The input of any machine learning algorithm consists of data and supervision. In a large-scale setting, on the one hand, the data often comes with a large number of samples, each with high dimensionality. On the other hand, the unconstrained visual data requires a large amount of supervision to make machine learning methods effective. However, the supervised information is often limited and expensive to acquire. The above hinder the applicability of machine learning methods for large-scale visual data. In the thesis, we propose innovative approaches to scale up machine learning to address challenges arising from both the scale of the data and the limitation of the supervision. The methods are developed with a special focus on visual data, yet they are also widely applicable to other domains that require scalable machine learning methods.
Learning with high-dimensionality:
The "large-scale" of visual data comes not only from the number of samples but also from the dimensionality of the features. While a considerable amount of effort has been spent on making machine learning scalable for more samples, few approaches are addressing learning with high-dimensional data. In Part I, we propose an innovative solution for learning with very high-dimensional data. Specifically, we use a special structure, the circulant structure, to speed up linear projection, the most widely used operation in machine learning. The special structure dramatically improves the space complexity from quadratic to linear, and the computational complexity from quadratic to linearithmic in terms of the feature dimension. The proposed approach is successfully applied in various frameworks of large-scale visual data analysis, including binary embedding, deep neural networks, and kernel approximation. The significantly improved efficiency is achieved with minimal loss of the performance. For all the applications, we further propose to optimize the projection parameters with training data to further improve the performance.

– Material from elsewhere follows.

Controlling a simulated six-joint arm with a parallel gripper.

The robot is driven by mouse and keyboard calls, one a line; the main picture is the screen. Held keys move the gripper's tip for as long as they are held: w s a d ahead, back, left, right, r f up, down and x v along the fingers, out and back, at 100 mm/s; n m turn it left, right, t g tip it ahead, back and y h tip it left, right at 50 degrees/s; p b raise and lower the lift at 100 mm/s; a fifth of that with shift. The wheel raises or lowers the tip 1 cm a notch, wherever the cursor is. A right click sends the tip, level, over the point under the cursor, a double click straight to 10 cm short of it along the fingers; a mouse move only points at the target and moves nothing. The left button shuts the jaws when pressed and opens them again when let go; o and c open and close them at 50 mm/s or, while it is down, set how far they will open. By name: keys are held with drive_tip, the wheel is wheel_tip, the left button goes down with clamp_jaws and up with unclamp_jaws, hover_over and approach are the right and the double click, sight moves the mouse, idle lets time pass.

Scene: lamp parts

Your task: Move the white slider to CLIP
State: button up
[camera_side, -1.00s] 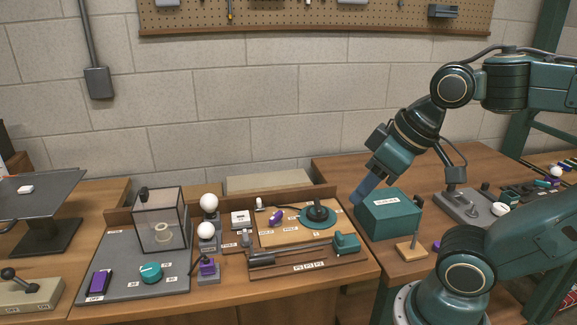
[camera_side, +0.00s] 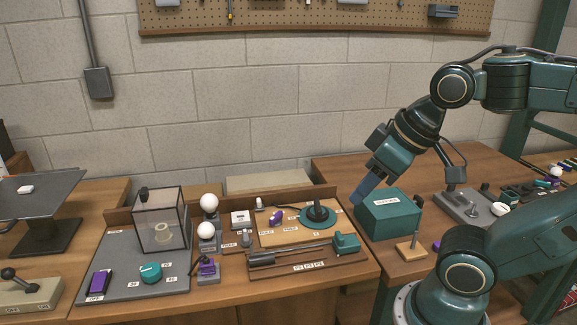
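My gripper (camera_side: 362,193) points down and left, beside the left edge of the teal box (camera_side: 389,214). Its fingertips seem to be a single block from this side, so I cannot tell if they are open. A small white upright piece (camera_side: 259,203) stands at the back left corner of the wooden board (camera_side: 275,238). Several white labels are too small to read, so I cannot pick out CLIP. My gripper is well right of both pieces.
A round teal base with a black knob (camera_side: 318,212) and a purple piece (camera_side: 276,217) are on the wooden board. A long grey tool with a teal end (camera_side: 346,243) lies in front. White globes (camera_side: 209,202) and a clear case (camera_side: 160,218) stand left.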

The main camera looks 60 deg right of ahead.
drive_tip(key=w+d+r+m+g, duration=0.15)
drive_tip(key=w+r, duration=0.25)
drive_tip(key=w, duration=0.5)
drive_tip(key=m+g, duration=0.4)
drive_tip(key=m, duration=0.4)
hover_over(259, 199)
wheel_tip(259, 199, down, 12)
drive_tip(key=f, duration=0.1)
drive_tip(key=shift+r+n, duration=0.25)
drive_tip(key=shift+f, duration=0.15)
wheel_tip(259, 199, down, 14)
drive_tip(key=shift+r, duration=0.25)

The scalability of learning algorithms is often fundamentally limited by the amount of supervision available. The massive visual data comes unstructured, with diverse distribution and high-dimensionality -- it is required to have a large amount of supervised information for the learning methods to work. Unfortunately, it is difficult, and sometimes even impossible to collect a sufficient amount of high-quality supervision, such as instance-by-instance labels, or frame-by-frame annotations of the videos.
Learning from label proportions:
To address the challenge, we need to design algorithms utilizing new types of supervision, often presented in weak forms, such as relatedness between classes, and label statistics over the groups. In Part II, we study a learning setting called Learning from Label Proportions (LLP), where the training data is provided in groups, and only the proportion of each class in each group is known. The task is to learn a model to predict the class labels of the individuals. Besides computer vision, this learning setting has broad applications in social science, marketing, and healthcare, where individual-level labels cannot be obtained due to privacy concerns. We provide theoretical analysis under an intuitive framework called Empirical Proportion Risk Minimization (EPRM), which learns an instance level classifier to match the given label proportions on the training data. The analysis answers the fundamental question, when and why LLP is possible. Under EPRM, we propose the proportion-SVM (∝SVM) algorithm, which jointly optimizes the latent instance labels and the classification model in a large-margin framework. The approach avoids making restrictive assumptions on the data, leading to the state-of-the-art results. We have successfully applied the developed tools to challenging problems in computer vision including instance-based event recognition, and attribute modeling.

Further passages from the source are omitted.